— TASK TO CARRY OUT —
Below this line are records; write out exactly the lines from the one containing "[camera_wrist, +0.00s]" through the one containing "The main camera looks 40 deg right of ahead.", with the pictures left out.
** START OF GIVEN ENTRIES **
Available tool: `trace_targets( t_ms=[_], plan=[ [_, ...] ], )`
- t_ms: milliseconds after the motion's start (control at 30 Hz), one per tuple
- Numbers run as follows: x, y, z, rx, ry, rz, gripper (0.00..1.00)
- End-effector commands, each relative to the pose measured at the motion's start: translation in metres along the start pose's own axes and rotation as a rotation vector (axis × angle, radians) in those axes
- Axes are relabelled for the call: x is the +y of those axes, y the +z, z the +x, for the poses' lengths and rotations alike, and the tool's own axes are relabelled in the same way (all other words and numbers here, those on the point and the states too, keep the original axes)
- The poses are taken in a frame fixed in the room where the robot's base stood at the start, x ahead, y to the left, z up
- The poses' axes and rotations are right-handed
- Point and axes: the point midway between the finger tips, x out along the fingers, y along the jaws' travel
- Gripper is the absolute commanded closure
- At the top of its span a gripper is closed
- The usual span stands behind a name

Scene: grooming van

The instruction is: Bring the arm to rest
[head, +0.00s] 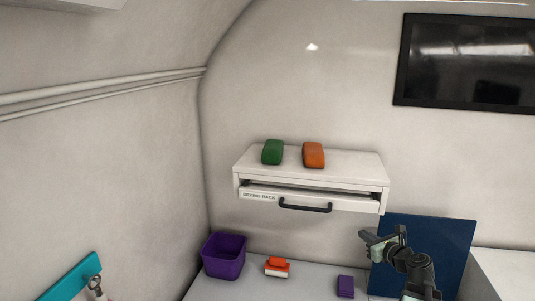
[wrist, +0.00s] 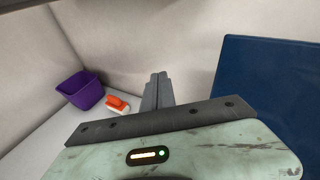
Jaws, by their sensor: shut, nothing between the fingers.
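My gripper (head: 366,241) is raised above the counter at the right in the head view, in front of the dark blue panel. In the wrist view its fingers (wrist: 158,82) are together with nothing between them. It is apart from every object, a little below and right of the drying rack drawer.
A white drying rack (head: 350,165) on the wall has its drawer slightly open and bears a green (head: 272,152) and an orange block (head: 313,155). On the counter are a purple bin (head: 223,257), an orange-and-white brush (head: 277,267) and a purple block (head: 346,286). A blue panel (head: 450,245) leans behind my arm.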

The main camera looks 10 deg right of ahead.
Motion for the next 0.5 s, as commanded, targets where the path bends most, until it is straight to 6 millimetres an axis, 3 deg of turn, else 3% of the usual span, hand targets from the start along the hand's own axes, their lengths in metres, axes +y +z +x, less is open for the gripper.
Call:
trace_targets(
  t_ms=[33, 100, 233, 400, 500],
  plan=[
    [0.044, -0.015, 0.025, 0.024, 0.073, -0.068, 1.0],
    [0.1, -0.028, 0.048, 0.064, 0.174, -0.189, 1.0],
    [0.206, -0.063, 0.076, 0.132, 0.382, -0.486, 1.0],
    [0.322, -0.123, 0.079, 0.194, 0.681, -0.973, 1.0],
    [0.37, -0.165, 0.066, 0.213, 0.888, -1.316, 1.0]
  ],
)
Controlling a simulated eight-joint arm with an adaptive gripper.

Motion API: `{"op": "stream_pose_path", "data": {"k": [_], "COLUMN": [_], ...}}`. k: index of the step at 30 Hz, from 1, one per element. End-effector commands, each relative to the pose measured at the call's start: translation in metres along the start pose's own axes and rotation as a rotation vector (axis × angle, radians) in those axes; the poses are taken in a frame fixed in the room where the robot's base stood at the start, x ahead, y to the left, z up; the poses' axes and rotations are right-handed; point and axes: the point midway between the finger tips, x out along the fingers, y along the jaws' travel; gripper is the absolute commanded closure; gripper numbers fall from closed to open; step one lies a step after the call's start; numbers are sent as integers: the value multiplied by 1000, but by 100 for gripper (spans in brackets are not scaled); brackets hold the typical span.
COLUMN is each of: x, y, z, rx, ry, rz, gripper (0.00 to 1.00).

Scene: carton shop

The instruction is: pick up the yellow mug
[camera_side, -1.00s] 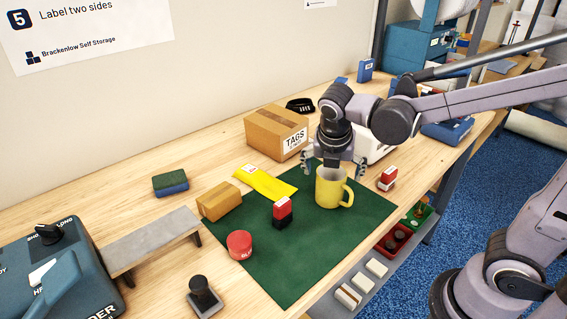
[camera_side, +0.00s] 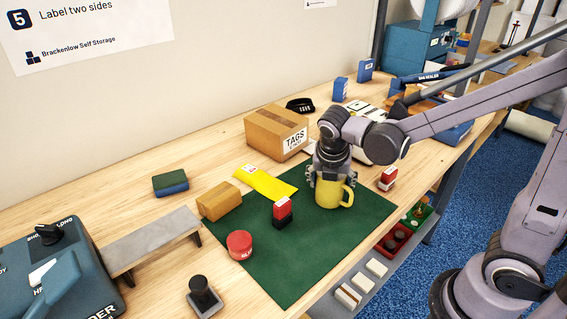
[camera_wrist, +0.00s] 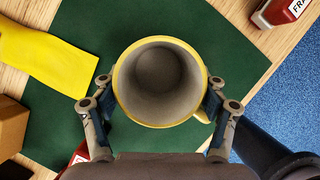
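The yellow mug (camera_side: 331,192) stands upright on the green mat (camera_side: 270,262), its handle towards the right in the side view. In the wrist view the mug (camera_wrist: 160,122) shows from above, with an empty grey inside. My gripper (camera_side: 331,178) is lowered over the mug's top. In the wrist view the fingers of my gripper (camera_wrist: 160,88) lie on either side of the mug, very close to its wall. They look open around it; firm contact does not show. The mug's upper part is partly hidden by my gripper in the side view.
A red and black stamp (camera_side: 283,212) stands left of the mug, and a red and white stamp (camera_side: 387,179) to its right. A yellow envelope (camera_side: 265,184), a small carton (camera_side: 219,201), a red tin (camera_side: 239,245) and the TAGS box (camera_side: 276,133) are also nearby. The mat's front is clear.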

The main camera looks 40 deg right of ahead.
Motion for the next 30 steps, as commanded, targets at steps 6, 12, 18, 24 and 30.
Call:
** END OF GIVEN ENTRIES **
— REPLY —
[camera_wrist, +0.00s] 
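The yellow mug (camera_side: 331,192) stands upright on the green mat (camera_side: 270,262), its handle towards the right in the side view. In the wrist view the mug (camera_wrist: 160,122) shows from above, with an empty grey inside. My gripper (camera_side: 331,178) is lowered over the mug's top. In the wrist view the fingers of my gripper (camera_wrist: 160,88) lie on either side of the mug, very close to its wall. They look open around it; firm contact does not show. The mug's upper part is partly hidden by my gripper in the side view.
A red and black stamp (camera_side: 283,212) stands left of the mug, and a red and white stamp (camera_side: 387,179) to its right. A yellow envelope (camera_side: 265,184), a small carton (camera_side: 219,201), a red tin (camera_side: 239,245) and the TAGS box (camera_side: 276,133) are also nearby. The mat's front is clear.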

The main camera looks 40 deg right of ahead.

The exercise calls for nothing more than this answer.